#### Records to process:
-*-*-

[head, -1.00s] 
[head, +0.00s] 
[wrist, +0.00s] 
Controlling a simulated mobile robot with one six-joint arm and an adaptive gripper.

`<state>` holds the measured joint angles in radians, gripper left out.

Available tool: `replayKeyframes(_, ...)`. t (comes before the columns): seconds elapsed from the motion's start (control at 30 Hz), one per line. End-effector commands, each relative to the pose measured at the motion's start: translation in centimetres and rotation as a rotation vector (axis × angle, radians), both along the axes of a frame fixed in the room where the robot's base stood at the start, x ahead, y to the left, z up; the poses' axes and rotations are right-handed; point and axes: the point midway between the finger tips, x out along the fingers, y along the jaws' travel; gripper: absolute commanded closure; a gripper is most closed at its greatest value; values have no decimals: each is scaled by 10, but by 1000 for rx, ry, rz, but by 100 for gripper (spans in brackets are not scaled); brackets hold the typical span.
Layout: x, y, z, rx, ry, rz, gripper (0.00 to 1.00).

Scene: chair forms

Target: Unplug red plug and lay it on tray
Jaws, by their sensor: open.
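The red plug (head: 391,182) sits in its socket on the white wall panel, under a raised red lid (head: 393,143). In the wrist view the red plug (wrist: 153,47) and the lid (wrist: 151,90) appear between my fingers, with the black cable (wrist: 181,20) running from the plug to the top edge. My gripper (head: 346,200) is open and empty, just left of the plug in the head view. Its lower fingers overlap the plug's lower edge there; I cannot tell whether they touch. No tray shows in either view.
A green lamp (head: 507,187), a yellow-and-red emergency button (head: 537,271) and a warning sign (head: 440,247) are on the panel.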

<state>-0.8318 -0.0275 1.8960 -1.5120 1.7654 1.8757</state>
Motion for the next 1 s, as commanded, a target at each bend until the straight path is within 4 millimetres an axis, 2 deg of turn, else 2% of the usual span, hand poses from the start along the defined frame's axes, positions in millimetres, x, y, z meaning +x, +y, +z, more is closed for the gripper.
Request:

-*-*-

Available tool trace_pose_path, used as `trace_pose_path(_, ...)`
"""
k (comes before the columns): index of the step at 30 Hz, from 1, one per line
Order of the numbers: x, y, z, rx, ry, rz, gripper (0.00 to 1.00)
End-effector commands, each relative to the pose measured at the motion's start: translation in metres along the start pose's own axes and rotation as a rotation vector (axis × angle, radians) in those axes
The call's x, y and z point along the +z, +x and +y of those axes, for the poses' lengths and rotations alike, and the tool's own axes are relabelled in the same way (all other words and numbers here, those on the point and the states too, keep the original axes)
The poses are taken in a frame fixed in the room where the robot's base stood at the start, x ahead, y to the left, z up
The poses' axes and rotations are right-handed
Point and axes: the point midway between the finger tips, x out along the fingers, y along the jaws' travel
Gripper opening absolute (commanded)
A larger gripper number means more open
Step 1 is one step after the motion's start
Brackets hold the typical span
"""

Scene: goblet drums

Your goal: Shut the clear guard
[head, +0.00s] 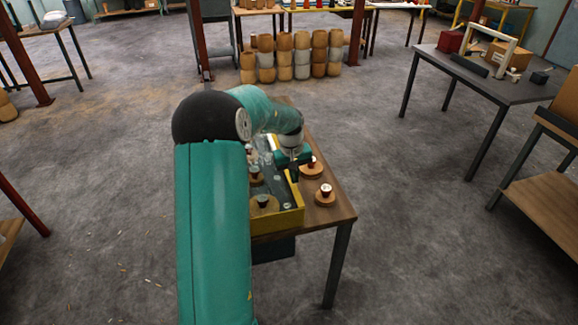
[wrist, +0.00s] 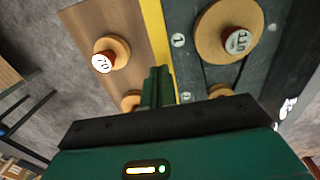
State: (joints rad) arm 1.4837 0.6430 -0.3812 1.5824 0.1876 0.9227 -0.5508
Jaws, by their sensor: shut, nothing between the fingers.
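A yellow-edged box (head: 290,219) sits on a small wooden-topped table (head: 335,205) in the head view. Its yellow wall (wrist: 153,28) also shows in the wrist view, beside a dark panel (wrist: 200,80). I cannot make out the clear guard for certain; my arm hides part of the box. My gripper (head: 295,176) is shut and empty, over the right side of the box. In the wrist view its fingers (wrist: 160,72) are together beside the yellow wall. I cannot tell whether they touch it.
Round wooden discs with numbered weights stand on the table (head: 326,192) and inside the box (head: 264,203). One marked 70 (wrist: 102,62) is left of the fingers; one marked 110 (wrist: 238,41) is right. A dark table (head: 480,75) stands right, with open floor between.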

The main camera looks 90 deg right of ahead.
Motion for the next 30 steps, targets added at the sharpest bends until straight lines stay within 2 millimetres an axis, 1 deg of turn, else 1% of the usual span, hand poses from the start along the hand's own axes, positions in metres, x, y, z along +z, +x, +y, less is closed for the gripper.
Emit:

-*-*-

#### Exercise task:
From the listing, tally every line with the word "robot" in it and give only the tally.

#### Task output:
3